If the thing exists, then a Perception check can find it. If the thing doesn't exist, then no amount of success on a Perception check can possibly find it. Whether that thing exists (and can be found) or doesn't exist (and thus cannot be found) should have been determined by the GM prior to the player character searching for that thing; it can't causally depend on whether or not the character is looking for it.

So, a GM has to have the answer to each and every possible question and situation figured out beforehand? I hope it's quite obvious how impossible that is. So what happens when a PC does something that a GM hasn't yet considered?

If the GM makes up the answer based on what he knows about the situation, it's not much of a stretch for the player to do the same.
 

So, a GM has to have the answer to each and every possible question and situation figured out beforehand? I hope it's quite obvious how impossible that is.

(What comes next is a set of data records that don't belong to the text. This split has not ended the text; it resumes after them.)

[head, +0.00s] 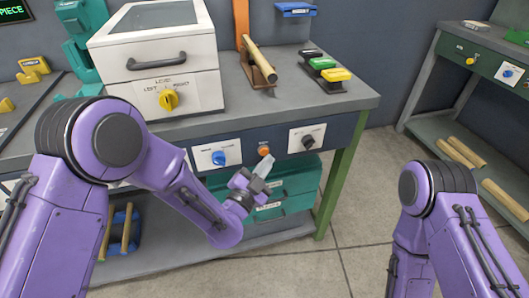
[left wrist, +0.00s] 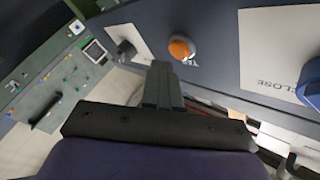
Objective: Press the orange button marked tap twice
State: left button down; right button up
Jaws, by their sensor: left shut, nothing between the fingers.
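The orange button (head: 264,151) sits on the dark front panel of the workbench, between a blue knob and a black knob. In the left wrist view the orange button (left wrist: 181,48) is a round cap with lettering beside it that I cannot read fully. My left gripper (head: 263,167) is in front of the panel, just below the button. Its fingers (left wrist: 161,68) are shut with nothing between them, and their tips appear just beside the button. I cannot tell whether they touch it. My right arm shows at the right, but its gripper is out of view.
The blue knob (head: 219,158) and the black knob (head: 308,141) sit on white plates either side. A white box (head: 160,60) with a yellow knob (head: 168,99) stands on the bench, with green, black and yellow blocks (head: 336,74) further right. Floor is clear between benches.

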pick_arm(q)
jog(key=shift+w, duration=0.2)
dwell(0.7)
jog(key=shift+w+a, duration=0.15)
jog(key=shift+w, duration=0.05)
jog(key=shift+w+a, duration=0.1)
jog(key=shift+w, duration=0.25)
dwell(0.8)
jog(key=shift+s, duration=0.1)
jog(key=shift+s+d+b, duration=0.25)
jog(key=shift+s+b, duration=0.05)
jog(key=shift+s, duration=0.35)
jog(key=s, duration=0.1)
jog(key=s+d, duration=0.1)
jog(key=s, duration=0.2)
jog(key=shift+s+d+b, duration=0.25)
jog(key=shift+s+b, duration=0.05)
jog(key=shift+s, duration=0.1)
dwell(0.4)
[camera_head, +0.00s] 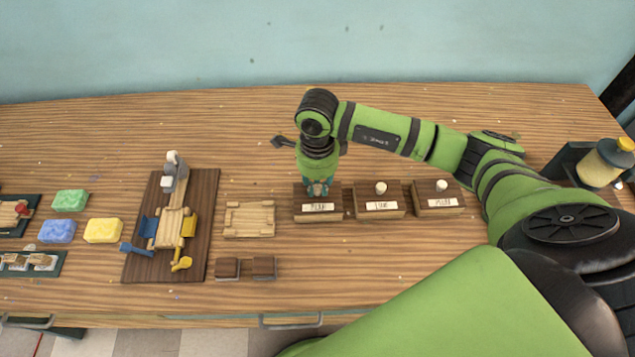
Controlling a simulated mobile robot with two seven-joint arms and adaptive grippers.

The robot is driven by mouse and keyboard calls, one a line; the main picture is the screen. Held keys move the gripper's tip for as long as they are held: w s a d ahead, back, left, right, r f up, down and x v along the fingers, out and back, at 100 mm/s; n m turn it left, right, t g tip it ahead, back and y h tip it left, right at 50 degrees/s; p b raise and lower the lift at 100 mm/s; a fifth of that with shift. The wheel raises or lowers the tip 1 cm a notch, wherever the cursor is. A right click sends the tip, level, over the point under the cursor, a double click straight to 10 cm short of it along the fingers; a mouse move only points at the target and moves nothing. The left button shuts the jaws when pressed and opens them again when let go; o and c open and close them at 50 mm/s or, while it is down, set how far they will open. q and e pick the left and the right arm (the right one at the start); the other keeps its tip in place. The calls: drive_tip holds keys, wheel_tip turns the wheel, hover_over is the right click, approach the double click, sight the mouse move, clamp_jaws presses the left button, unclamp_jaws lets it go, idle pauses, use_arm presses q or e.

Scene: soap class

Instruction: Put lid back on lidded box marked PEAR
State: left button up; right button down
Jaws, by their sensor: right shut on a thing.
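Three wooden lidded boxes stand in a row right of the table's middle. The leftmost box (318,216) has a white label that seems to read PEAR, though the letters are small. My right gripper (319,188) points down over this box and is shut on its lid, whose knob is hidden by the fingers. The lid sits at the box top; I cannot tell whether it rests on the rim or hangs just above. My left gripper is not in view.
The middle box (380,209) and right box (438,203) have lids with white knobs. A wooden frame (249,220) lies to the left, beside a dark board (140,262) with a wooden press. Colored soaps (104,230) lie further left. A yellow bottle (604,165) stands far right.

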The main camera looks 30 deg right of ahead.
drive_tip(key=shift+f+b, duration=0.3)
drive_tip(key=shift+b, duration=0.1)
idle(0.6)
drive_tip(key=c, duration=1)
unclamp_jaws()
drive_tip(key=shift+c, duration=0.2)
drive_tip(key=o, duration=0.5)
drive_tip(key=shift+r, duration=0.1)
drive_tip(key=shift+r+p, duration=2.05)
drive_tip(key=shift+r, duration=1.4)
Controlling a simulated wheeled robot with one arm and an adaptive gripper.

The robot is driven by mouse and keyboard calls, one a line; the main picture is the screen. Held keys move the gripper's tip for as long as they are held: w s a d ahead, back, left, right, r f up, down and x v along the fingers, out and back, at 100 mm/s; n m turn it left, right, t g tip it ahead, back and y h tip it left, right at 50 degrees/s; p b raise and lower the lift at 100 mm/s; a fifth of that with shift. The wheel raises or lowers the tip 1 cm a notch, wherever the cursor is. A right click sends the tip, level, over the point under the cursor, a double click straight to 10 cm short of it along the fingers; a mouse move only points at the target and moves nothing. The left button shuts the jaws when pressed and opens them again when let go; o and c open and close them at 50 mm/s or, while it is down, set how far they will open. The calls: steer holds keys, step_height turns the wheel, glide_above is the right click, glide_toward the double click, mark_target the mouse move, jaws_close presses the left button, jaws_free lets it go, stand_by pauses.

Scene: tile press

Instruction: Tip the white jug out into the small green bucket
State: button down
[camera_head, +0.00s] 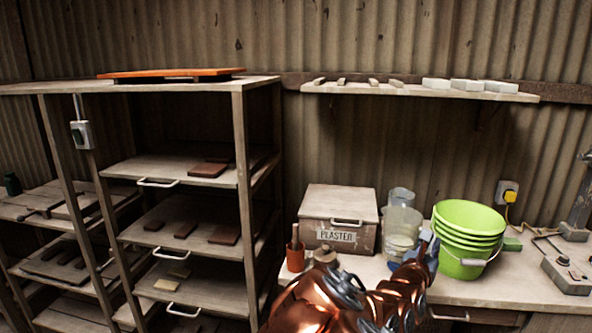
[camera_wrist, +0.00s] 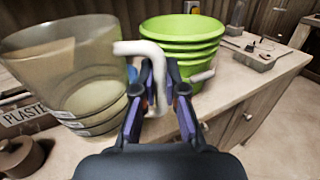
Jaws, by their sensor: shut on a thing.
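The white jug looks pale and see-through in the wrist view (camera_wrist: 60,70), large at the left; it also shows in the head view (camera_head: 402,222), on the bench right of the plaster box. Its white handle (camera_wrist: 138,48) passes between the fingers of my gripper (camera_wrist: 158,72), which is shut on it. In the head view my gripper (camera_head: 428,250) is at the jug's right side, between jug and bucket. The jug looks about upright; its contents are unclear. The green bucket (camera_head: 468,217) stands just right, apparently the top of a nested stack; it also shows in the wrist view (camera_wrist: 183,30).
The plaster box (camera_head: 340,215) and a terracotta pot (camera_head: 295,258) stand left of the jug. A tool with a cable (camera_head: 568,275) lies right of the buckets. A wall shelf (camera_head: 420,90) hangs above. Bare bench top (camera_head: 485,291) lies in front of the bucket.

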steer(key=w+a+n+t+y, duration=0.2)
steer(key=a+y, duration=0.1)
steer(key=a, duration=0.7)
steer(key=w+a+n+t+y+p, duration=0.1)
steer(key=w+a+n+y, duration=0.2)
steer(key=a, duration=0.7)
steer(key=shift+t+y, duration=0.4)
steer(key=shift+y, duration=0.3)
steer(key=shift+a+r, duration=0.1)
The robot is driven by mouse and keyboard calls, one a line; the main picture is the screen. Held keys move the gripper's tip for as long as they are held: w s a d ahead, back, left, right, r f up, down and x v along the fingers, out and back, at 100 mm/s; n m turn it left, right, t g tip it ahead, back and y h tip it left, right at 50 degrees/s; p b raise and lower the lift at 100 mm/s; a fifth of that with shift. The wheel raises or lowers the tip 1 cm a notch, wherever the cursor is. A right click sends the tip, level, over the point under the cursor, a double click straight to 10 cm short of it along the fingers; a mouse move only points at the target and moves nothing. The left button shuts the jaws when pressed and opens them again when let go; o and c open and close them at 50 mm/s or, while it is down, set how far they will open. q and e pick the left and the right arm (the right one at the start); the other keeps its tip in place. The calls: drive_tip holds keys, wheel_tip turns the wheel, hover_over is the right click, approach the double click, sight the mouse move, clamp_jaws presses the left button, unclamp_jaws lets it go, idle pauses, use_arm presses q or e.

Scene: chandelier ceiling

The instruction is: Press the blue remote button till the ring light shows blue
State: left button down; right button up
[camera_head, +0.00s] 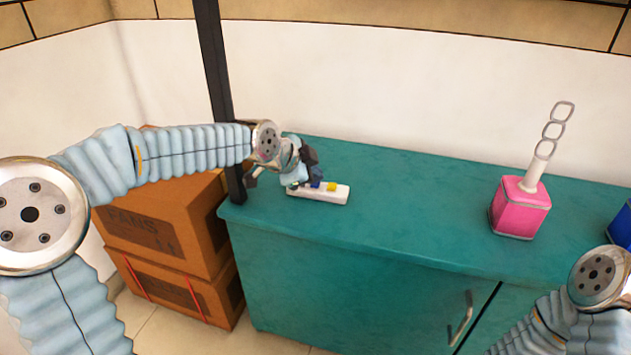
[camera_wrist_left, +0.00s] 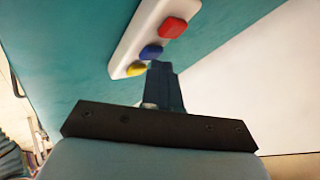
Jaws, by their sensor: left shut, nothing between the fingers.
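The white remote (camera_head: 338,196) lies on the teal cabinet top; the left wrist view shows it too (camera_wrist_left: 133,42). In that view its red button (camera_wrist_left: 172,28), blue button (camera_wrist_left: 151,52) and yellow button (camera_wrist_left: 136,69) sit in a row. My left gripper (camera_head: 311,178) is shut and empty over the remote. Its fingertips (camera_wrist_left: 160,70) are close to the blue button; I cannot tell whether they touch it. The gripper hides the remote's left part in the head view. I see no light clearly shining blue. My right gripper is out of view.
A pink block with a white neck and grey loops (camera_head: 520,207) stands on the cabinet (camera_head: 420,195) at right. A blue object (camera_head: 622,226) is at the right edge. A dark post (camera_head: 214,75) rises near the cabinet's left end, beside cardboard boxes (camera_head: 160,230). The cabinet top's middle is clear.

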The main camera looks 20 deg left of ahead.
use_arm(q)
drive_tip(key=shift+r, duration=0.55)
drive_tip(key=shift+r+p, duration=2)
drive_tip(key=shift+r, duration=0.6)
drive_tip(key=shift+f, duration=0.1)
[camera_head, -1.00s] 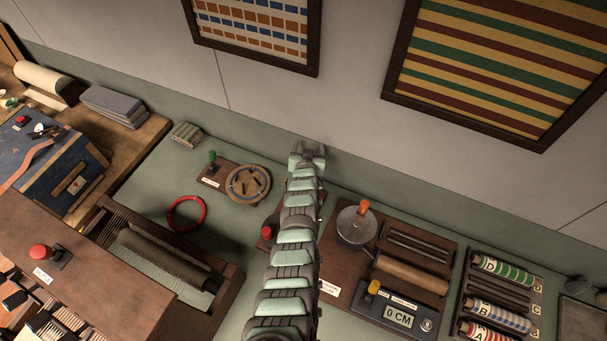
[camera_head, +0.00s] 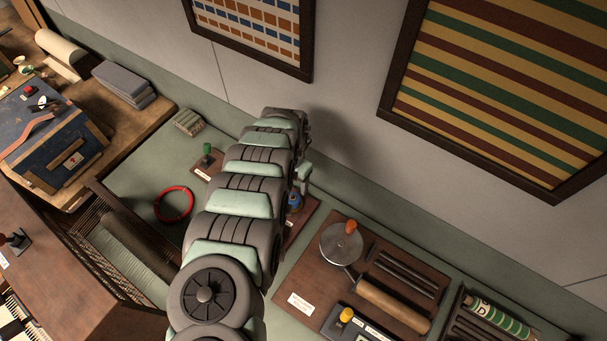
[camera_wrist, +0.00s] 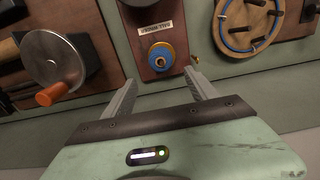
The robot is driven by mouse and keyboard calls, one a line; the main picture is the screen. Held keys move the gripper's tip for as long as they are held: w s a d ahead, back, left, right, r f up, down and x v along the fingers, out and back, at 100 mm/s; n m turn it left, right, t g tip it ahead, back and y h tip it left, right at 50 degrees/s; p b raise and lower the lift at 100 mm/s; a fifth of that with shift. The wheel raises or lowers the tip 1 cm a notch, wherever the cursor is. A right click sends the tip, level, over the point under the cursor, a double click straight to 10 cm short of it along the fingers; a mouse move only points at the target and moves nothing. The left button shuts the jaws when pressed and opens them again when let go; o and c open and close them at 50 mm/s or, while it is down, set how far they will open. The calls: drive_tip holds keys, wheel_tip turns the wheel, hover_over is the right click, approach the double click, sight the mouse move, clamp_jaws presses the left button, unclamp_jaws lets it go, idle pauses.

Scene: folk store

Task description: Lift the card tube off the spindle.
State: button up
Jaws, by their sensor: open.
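On a small wooden board, a blue ring (camera_wrist: 166,48) surrounds a tan round centre (camera_wrist: 160,60), seen nearly end-on in the wrist view. It looks like blue yarn around a card tube on a spindle; the spindle itself cannot be made out. In the head view the blue part (camera_head: 295,201) shows just right of my arm. My gripper (camera_wrist: 159,80) is open and empty, its two fingers on either side of the blue ring's line and apart from it. In the head view my arm hides most of the gripper.
A metal drum with an orange-knobbed crank (camera_wrist: 54,66) stands left in the wrist view; a round wooden disc with blue cord (camera_wrist: 250,22) is at right. A brown cylinder (camera_head: 392,305) lies on the larger board. A red ring (camera_head: 174,204) lies on the green bench. The wall is close behind.

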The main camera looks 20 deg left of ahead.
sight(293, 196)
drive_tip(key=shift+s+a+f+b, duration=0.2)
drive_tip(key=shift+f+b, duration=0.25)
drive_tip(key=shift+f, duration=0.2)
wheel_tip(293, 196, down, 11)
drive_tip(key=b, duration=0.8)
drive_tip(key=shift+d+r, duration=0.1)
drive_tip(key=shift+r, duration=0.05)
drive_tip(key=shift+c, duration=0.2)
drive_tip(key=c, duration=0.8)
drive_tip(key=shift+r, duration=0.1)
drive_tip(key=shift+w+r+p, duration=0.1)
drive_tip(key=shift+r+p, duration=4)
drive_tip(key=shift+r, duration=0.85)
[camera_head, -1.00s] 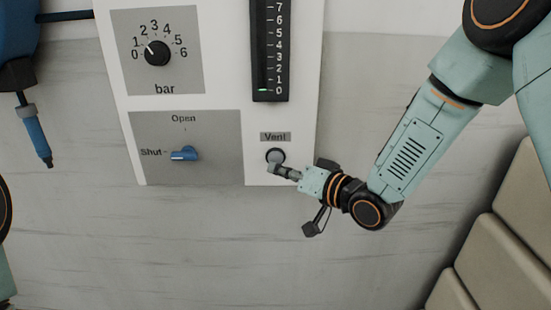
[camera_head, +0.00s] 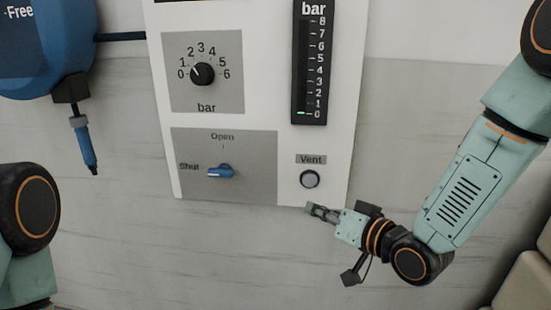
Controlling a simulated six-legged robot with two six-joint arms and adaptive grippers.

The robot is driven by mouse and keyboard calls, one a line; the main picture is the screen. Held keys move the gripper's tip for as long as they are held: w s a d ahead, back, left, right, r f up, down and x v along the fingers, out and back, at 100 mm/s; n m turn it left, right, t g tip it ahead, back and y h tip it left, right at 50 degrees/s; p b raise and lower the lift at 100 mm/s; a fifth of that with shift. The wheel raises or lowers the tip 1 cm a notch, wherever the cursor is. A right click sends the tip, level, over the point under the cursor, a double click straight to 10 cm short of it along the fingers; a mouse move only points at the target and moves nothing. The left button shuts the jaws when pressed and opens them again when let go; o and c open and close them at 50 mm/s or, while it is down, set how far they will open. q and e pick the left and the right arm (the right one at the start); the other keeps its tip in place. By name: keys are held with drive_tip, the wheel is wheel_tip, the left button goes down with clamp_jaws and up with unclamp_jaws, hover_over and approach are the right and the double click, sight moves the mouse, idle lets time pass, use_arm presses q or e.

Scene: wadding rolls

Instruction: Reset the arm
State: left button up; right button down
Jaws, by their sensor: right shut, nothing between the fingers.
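My right gripper (camera_head: 311,208) is shut and empty. My right arm (camera_head: 460,190) comes in from the right side. Only part of my left arm (camera_head: 30,215) shows at the lower left edge, and its gripper is out of view.
The white panel (camera_head: 265,60) carries a black pressure knob (camera_head: 202,74) near 0, a blue lever (camera_head: 220,171) pointing to Shut, and a bar gauge (camera_head: 309,65) lit near 0. A blue device (camera_head: 45,50) with a hanging nozzle is at left. Tan rolls (camera_head: 525,285) are at lower right.

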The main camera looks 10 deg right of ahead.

So what happens when a PC does something that a GM hasn't yet considered?
The GM should determine the answer to the best of his or her ability, with a focus on maintaining the illusion that this is a real world and not some cheap novel. The GM is expected to be fair in making this determination, and may opt to rule dice to represent areas of uncertainty. If a third of the back alleys in a particular city contain dumpsters, but the GM hasn't decided beforehand whether this one does or does not, then a roll of 1 or 2 on a d6 would mean that this alley does.

Or the GM could ask the player to roll, of course, but the outcome would depend on external circumstances (the nature of the city) rather than how well the character searches the alley. Dice are just a randomizer, and don't confer any power to the one making the roll.

If the GM makes up the answer based on what he knows about the situation, it's not much of a stretch for the player to do the same.
The GM has authorship power within the world. The player does not.